**Request**. Reproduce exactly, with no pictures, each line from the opening of the material down through the line containing "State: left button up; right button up".

**Stored data**.

++++++++

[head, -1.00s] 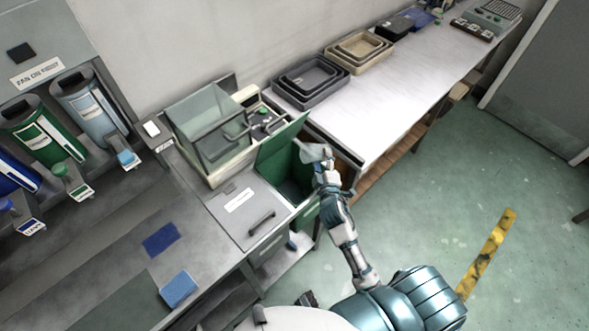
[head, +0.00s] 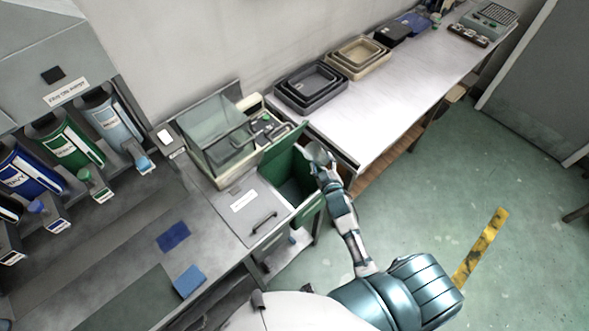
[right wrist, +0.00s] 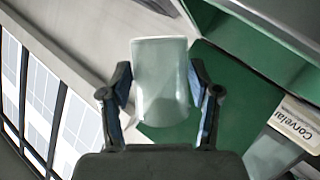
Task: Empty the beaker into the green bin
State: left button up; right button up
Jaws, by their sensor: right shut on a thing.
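My right gripper (head: 322,165) is shut on the beaker (head: 319,152), a small pale translucent vessel, at the right edge of the open green bin. In the right wrist view the beaker (right wrist: 162,75) sits between the two fingers (right wrist: 162,100). I cannot tell whether anything is left in it. The green bin (head: 304,205) is a pulled-out container with a dark inside and a raised green panel behind it. Green bin surfaces (right wrist: 260,50) also show behind the beaker in the right wrist view. My left gripper is not in view.
A grey counter lid with a handle (head: 240,218) lies left of the bin. A glass-covered device (head: 222,140) stands behind it. Stacked grey trays (head: 308,90) and beige trays (head: 358,55) stand on the white bench (head: 385,105). Floor at right is mostly clear.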

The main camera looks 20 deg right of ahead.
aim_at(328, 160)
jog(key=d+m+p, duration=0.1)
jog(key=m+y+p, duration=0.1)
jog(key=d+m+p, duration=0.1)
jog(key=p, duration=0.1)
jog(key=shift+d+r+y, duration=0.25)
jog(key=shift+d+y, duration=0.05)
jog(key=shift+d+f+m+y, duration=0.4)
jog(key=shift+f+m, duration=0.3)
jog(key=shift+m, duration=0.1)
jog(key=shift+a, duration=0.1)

++++++++

**Output of the exercise**.
[head, -1.00s] 
[head, +0.00s] 
[right wrist, +0.00s] 
Task: Empty the beaker into the green bin
State: left button up; right button up

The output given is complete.